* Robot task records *
──────────────────────────────

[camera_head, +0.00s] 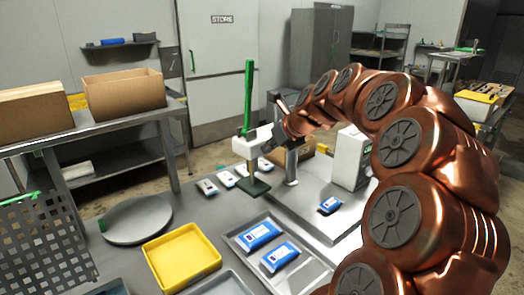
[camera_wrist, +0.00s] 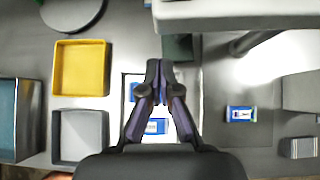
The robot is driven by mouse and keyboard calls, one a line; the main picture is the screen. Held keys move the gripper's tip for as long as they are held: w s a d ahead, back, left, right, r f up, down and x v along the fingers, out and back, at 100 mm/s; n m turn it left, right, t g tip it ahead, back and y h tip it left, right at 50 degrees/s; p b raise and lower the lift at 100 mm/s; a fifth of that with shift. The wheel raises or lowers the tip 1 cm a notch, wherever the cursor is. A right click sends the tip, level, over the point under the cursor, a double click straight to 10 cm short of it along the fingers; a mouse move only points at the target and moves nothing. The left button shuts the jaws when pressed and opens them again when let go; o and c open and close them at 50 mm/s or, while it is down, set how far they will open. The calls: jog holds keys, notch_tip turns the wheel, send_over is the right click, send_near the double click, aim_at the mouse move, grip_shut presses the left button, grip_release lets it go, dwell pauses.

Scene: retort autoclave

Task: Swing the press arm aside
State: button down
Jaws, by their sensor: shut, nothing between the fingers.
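The press arm (camera_head: 252,141) is a white horizontal bar on a post, with a tall upright green handle (camera_head: 249,95) and a dark green pressing plate (camera_head: 254,188) below it. In the wrist view the white press arm (camera_wrist: 235,12) crosses the top edge, and part of the green plate (camera_wrist: 179,46) shows under it. My gripper (camera_wrist: 160,68) is shut and empty, its tips pointing toward the press arm and just short of it in the picture. In the head view my copper arm reaches to the press's right side; whether it touches is unclear there.
A yellow tray (camera_head: 182,258) and a grey tray (camera_head: 240,240) with blue packs (camera_head: 258,235) lie in front of the press. A round grey disc (camera_head: 137,220) is at left. A white box (camera_head: 351,157) stands right of the press. Another blue pack (camera_head: 330,205) lies on the right plate.

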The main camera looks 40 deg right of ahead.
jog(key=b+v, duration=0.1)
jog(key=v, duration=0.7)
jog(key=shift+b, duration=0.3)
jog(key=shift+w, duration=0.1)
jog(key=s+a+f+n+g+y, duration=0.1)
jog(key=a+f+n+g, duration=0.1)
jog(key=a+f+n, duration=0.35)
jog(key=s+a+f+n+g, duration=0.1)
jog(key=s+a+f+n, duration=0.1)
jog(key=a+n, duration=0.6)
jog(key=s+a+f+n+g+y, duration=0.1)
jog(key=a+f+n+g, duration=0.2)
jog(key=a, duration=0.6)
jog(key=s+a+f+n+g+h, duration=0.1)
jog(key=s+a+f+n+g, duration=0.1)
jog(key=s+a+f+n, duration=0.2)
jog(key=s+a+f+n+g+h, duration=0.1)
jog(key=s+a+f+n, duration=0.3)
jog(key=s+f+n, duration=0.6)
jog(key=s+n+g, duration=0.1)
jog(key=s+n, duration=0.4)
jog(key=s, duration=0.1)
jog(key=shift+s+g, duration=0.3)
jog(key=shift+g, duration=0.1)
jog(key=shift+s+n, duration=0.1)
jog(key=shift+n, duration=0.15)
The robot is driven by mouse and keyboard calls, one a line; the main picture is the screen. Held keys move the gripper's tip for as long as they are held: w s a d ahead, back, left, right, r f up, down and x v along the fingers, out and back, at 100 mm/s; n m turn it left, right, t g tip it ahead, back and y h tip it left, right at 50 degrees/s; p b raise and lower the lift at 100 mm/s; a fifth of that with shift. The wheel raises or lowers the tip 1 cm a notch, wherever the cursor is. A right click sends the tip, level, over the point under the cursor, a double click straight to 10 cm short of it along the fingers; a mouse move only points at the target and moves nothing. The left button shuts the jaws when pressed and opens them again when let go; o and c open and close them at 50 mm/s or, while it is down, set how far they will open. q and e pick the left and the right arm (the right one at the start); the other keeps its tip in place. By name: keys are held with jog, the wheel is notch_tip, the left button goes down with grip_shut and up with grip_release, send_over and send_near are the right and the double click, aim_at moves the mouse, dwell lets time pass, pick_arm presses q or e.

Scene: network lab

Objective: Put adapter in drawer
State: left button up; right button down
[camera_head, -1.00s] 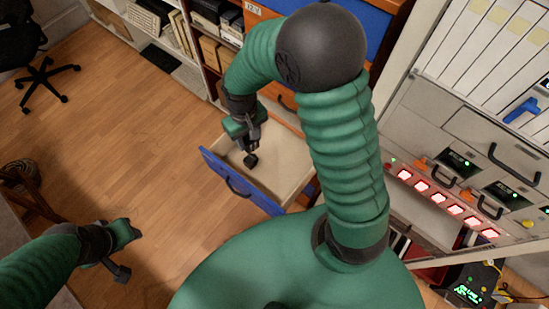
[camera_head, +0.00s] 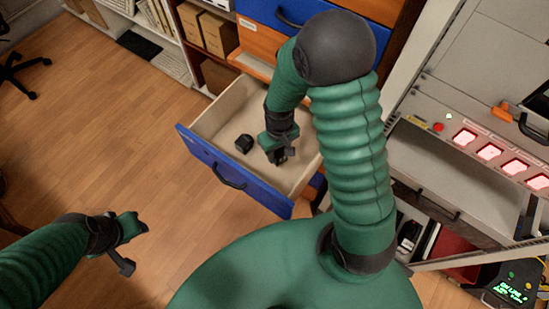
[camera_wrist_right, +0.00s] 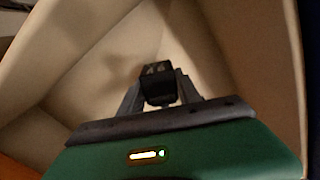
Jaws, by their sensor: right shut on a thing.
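The drawer (camera_head: 213,118) is pulled open, with a blue front and a pale inside. A small black adapter-like block (camera_head: 244,143) lies on its floor in the head view. My right gripper (camera_head: 279,157) is inside the drawer outline, to the right of that block and apart from it. In the right wrist view it is shut on a black adapter (camera_wrist_right: 157,83), held between its fingers inside the drawer walls. Whether the held adapter touches the drawer floor is unclear. My left gripper (camera_head: 131,244) is open and empty over the wooden floor.
The orange and blue drawer cabinet (camera_head: 262,42) stands behind the open drawer. Shelves with cardboard boxes (camera_head: 217,34) are at the upper left. A rack with red lit buttons (camera_head: 488,151) is on the right. The wooden floor (camera_head: 120,150) on the left is mostly clear.

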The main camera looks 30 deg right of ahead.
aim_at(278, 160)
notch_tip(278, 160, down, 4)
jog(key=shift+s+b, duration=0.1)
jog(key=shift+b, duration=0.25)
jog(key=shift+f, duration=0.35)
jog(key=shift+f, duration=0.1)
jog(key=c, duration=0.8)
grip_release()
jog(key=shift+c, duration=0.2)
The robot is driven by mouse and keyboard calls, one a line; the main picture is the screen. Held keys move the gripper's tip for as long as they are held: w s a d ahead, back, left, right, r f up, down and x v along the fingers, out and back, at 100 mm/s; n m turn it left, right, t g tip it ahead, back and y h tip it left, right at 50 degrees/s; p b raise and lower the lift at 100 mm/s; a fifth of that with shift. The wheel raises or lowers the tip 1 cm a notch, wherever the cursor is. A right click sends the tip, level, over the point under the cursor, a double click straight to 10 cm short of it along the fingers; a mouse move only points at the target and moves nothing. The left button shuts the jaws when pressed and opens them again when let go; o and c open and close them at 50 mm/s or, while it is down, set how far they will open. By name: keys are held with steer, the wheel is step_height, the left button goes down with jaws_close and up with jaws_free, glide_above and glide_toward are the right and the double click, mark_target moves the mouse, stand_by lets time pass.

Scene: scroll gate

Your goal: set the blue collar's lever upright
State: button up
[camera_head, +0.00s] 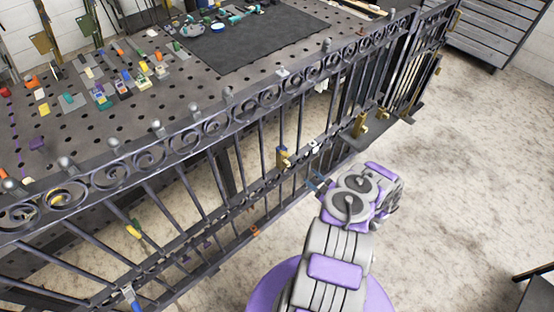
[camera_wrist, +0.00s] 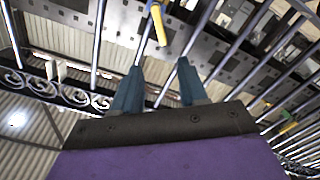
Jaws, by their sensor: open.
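My gripper (camera_head: 314,184) is at the gate's near side in the head view, its teal fingers pointing toward the bars. In the wrist view my gripper (camera_wrist: 158,78) is open, with nothing between its fingers. In the head view a small blue part (camera_head: 136,305) with a pale piece sits on the lower rail at the bottom left. It may be the blue collar, but its lever's tilt is unclear.
The dark metal gate (camera_head: 215,127) has scrolls along its top. A brass lever (camera_head: 283,157), a yellow lever (camera_head: 133,230) and an orange piece (camera_head: 255,230) are on it. A perforated workbench (camera_head: 120,125) stands behind.

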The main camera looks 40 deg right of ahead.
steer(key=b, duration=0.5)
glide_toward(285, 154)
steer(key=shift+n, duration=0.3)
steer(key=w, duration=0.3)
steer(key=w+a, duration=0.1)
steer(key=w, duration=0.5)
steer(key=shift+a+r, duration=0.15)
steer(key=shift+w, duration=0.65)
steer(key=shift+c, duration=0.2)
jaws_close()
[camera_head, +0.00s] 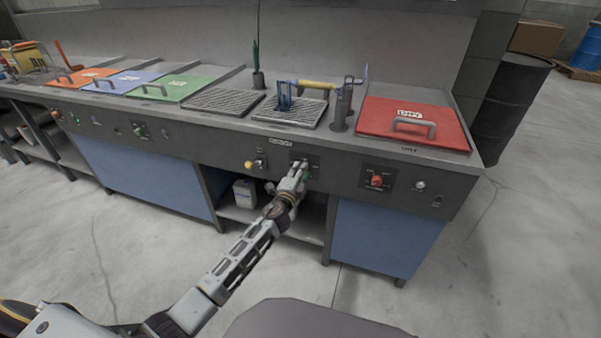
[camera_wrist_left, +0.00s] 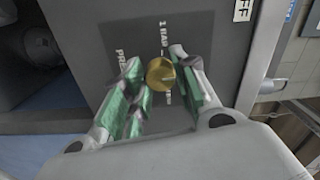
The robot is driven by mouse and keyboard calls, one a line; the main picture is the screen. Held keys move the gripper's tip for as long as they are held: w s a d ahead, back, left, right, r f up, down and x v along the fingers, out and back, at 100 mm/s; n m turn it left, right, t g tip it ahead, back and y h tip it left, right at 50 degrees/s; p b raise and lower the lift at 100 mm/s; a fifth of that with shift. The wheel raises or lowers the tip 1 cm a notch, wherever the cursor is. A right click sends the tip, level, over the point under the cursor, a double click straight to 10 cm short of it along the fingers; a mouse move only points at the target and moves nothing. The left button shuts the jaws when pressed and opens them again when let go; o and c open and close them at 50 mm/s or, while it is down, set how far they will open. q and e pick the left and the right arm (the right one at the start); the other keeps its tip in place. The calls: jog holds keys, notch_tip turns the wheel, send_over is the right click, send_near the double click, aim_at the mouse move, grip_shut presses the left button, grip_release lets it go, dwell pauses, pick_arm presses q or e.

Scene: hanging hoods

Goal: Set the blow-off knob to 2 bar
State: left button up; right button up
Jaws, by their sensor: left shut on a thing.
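The blow-off knob is a round brass knob (camera_wrist_left: 160,74) on a dark grey panel, with the white marking "1 BAR" above it and a partly hidden word at its left in the left wrist view. Other marks around it are covered by my fingers. My left gripper (camera_head: 302,172) reaches the front panel of the bench in the head view and hides the knob there. In the wrist view its green-padded fingers stand on both sides of the knob and are shut on it. I cannot read the knob's setting. My right gripper is not in view.
A yellow-tipped lever (camera_head: 249,164) sits just left of my gripper. A red knob (camera_head: 377,181) is on a black plate farther right. The red lid (camera_head: 385,125), with a handle, lies above on the bench. A white canister (camera_head: 245,194) stands in the open bay below.

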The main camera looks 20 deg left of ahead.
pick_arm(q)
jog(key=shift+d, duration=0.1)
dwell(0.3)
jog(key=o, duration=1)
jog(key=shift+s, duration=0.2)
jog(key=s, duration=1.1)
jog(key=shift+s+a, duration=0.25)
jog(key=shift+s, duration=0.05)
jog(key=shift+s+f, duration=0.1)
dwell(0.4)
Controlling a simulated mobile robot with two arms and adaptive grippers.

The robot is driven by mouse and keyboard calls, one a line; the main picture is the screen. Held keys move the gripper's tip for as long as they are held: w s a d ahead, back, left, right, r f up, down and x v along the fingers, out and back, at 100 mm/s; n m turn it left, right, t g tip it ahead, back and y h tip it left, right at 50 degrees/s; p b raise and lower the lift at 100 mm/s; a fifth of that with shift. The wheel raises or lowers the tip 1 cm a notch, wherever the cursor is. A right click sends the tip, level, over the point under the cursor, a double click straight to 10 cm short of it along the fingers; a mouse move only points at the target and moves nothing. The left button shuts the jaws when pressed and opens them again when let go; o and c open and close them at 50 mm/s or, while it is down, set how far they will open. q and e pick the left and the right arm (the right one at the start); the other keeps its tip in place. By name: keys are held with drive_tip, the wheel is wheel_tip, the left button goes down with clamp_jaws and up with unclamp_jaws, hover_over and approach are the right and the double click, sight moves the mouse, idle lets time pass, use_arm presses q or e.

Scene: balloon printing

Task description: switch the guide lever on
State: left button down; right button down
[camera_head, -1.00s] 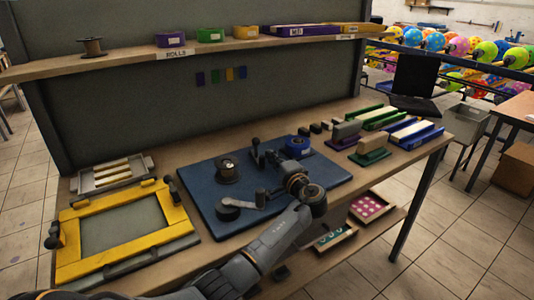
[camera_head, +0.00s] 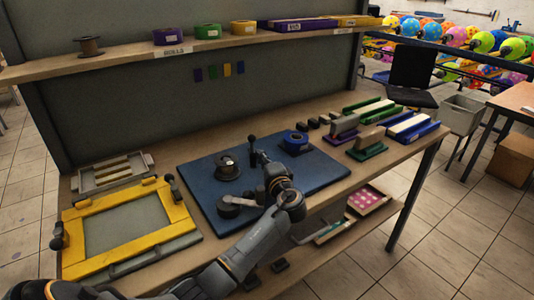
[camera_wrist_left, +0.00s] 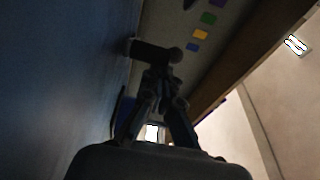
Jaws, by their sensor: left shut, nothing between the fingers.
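My left gripper (camera_head: 262,157) is shut and empty, close to the lever's near side. In the left wrist view its fingertips (camera_wrist_left: 158,80) meet near the bar; I cannot tell whether they touch. The lever's base is partly hidden by the gripper. My right gripper is not in view.
A dark spool (camera_head: 228,168) and a blue roll (camera_head: 296,142) stand on the board on either side of the lever. A yellow frame (camera_head: 84,208) lies at the left. A shelf (camera_head: 120,60) runs above.

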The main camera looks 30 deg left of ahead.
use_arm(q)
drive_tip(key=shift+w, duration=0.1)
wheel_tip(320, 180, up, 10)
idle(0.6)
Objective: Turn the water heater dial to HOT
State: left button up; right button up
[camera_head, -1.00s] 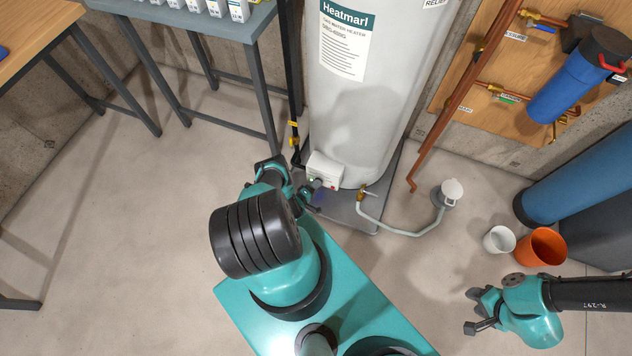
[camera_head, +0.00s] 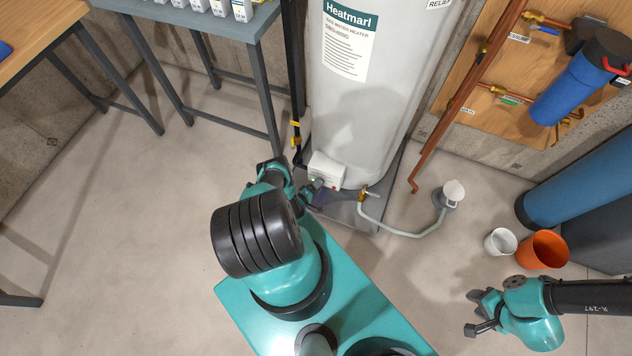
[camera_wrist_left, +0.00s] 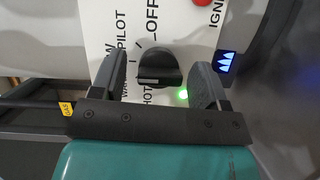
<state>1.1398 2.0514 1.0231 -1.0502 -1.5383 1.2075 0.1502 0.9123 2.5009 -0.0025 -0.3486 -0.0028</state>
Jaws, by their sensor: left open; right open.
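The water heater (camera_head: 365,110) is a tall white tank with a white control box (camera_head: 325,171) low on its front. In the left wrist view the black dial (camera_wrist_left: 158,68) sits on the white control panel (camera_wrist_left: 90,18), with PILOT, OFF and HOT printed around it. The dial's exact setting is hard to tell. My left gripper (camera_head: 313,190) is at the control box. In the wrist view its open fingers (camera_wrist_left: 157,76) stand on either side of the dial, with a gap showing on both sides. My right gripper (camera_head: 477,313) is open and empty above the floor at the lower right.
A hose (camera_head: 395,231) runs from the heater's brass valve to a floor drain (camera_head: 453,192). A white bucket (camera_head: 500,242) and an orange bucket (camera_head: 543,250) stand right. A grey table (camera_head: 255,28) is at the back left. A green light (camera_wrist_left: 184,94) glows beside the dial.

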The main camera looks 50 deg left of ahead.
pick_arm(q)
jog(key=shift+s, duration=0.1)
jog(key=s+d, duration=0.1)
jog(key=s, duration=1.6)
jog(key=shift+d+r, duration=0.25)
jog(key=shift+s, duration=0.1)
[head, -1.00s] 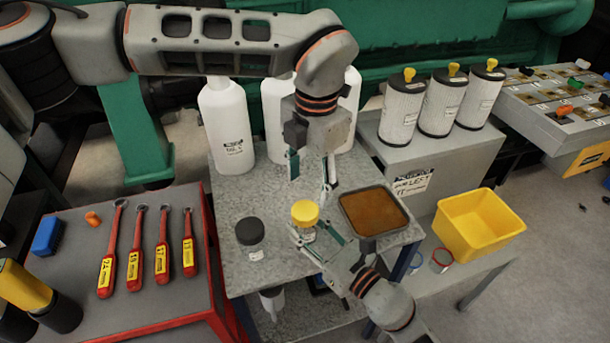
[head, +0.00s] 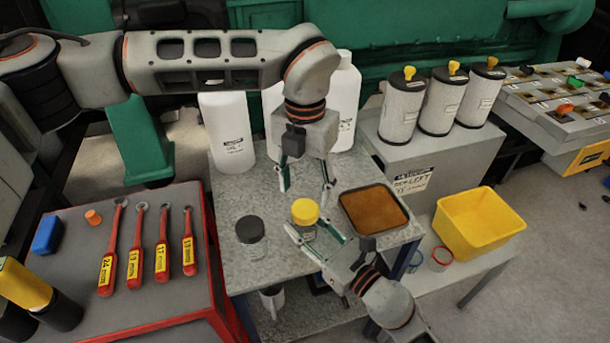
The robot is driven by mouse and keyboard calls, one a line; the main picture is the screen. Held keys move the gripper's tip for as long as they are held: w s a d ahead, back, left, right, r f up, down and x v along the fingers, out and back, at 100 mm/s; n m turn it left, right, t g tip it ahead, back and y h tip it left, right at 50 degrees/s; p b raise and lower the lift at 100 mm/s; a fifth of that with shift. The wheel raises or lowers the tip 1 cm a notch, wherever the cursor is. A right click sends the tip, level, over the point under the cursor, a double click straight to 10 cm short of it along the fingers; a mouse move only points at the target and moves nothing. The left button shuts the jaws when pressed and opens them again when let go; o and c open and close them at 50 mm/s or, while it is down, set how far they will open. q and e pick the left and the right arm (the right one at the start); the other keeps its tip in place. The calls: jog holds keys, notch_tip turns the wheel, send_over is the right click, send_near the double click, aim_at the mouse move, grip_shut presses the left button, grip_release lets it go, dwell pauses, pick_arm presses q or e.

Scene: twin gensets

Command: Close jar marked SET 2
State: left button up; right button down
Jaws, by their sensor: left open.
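Two small jars stand on the grey speckled bench (head: 235,192). One has a yellow lid (head: 304,212) on top, and the other jar (head: 250,230) has a dark grey lid. Their labels are too small to read, so I cannot tell which is SET 2. My left gripper (head: 306,196) points down, open and empty, just above and behind the yellow lid. My right gripper (head: 306,227) comes from the front right with its fingers on either side of the yellow-lidded jar's body. I cannot tell whether they touch it; they partly hide the jar.
A tray of brown contents (head: 373,209) stands close right of the yellow-lidded jar. White bottles (head: 228,135) stand behind. A yellow bin (head: 478,222) is at right. A red-edged cart with several wrenches (head: 162,245) is at left.

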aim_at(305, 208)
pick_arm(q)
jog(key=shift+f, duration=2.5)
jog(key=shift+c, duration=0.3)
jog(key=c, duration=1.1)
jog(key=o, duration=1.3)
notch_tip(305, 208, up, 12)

──────────────────────────────

* Problem statement *
Select every line in the material above where the string "Objective" occurs, and copy it.

* The completed task *
Objective: Put adapter in drawer
Objective: Turn the water heater dial to HOT

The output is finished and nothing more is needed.